ITV's accent survey reminds me of the time we tried to blame bad service on the Brummie accent
ITV’s recent research on what people think about accents around the globe reminded me of the time I worked for a utility company and tried to blame poor customer service scores on our call centre workers’ accents.
PR 101: Don't pin your failings on Ozzy's accent
It has been a while since I worked in the wonderful world of utilities, but when I was there we had to hit certain targets for attending call outs, answering calls and customer scoring of call handling and the like. We had to report our performance statistics to Ofgem on a quarterly basis.
If you did not hit certain targets the company was fined by Ofgem. This was serious business.
After years of doing well in most areas, we needed to try and get a handle on why the call handling scores were so bad. Money was at stake in terms of a big fine and this had a big effect on directors’ bonuses. Given that shit always rolls downhill, it became a project for the comms and lobbying team that I worked in.
I cannot remember the actual reason why it was so poor. It was probably something to do with the phone queuing system, you know: press one to be patronised, press two if you are poor and don’t mind being shunted off to an overseas call handler... that type of thing.

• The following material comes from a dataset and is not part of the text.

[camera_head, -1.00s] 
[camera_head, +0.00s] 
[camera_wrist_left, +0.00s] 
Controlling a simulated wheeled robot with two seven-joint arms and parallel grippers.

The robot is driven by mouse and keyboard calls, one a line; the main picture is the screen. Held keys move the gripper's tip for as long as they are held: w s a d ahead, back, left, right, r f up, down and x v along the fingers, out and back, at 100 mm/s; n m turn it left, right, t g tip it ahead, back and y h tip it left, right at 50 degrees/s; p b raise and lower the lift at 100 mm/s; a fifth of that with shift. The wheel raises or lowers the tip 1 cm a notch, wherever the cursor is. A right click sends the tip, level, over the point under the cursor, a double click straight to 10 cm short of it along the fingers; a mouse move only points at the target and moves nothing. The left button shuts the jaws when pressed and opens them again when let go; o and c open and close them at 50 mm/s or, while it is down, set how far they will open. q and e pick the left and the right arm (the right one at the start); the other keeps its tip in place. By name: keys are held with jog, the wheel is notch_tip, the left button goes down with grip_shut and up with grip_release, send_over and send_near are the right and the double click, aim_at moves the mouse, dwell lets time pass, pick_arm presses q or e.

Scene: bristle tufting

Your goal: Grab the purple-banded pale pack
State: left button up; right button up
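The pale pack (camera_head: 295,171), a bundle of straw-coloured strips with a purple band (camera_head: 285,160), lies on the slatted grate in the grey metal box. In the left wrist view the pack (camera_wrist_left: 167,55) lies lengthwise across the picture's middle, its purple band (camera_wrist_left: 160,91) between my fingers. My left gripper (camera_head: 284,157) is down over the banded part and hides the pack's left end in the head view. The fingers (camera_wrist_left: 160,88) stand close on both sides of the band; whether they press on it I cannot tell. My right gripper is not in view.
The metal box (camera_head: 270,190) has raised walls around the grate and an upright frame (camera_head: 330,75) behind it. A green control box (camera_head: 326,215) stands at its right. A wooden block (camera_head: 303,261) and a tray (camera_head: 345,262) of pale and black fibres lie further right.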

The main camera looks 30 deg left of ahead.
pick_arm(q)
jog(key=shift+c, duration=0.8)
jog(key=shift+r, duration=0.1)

Anyway, during a 'blue sky thinking session' at an overly expensive spa that our directors thought was ok to go to on a bi-monthly basis, and probably after one too many glasses of something tropical, we came up with the idea that we needed to prove that our call centre staff's accents were the problem.
You see, the call centre was based in deepest darkest West Midlands - yes, the land of yam-yams and the word 'bostin'.
We decided to commission research on consumer attitudes to accents and rather fortunately, the Brummie accent came out second worst (after the Liverpool accent).
There were also lots of anecdotal comments about the Brummie accent making people sound depressed and unmotivated. This was perfect.
We dressed up all of the research, put on our best powder-blue suits and headed off to the Ofgem offices in Millbank to present our case. It was thrown out within minutes by a rather irate Ofgem panel of turds.
All that work, all that effort, all of those blue-sky thinking sessions, all for nothing.
Instead, we had to do something rather bizarre; we had to try and actually improve our customer service rather than cover it up.
This was one of my first 'proper' jobs and this whole saga was the first time I realised that you can’t use PR to cover up a bad situation; you need to fix the bad situation and then maybe look to see how you can fix the reputation problem.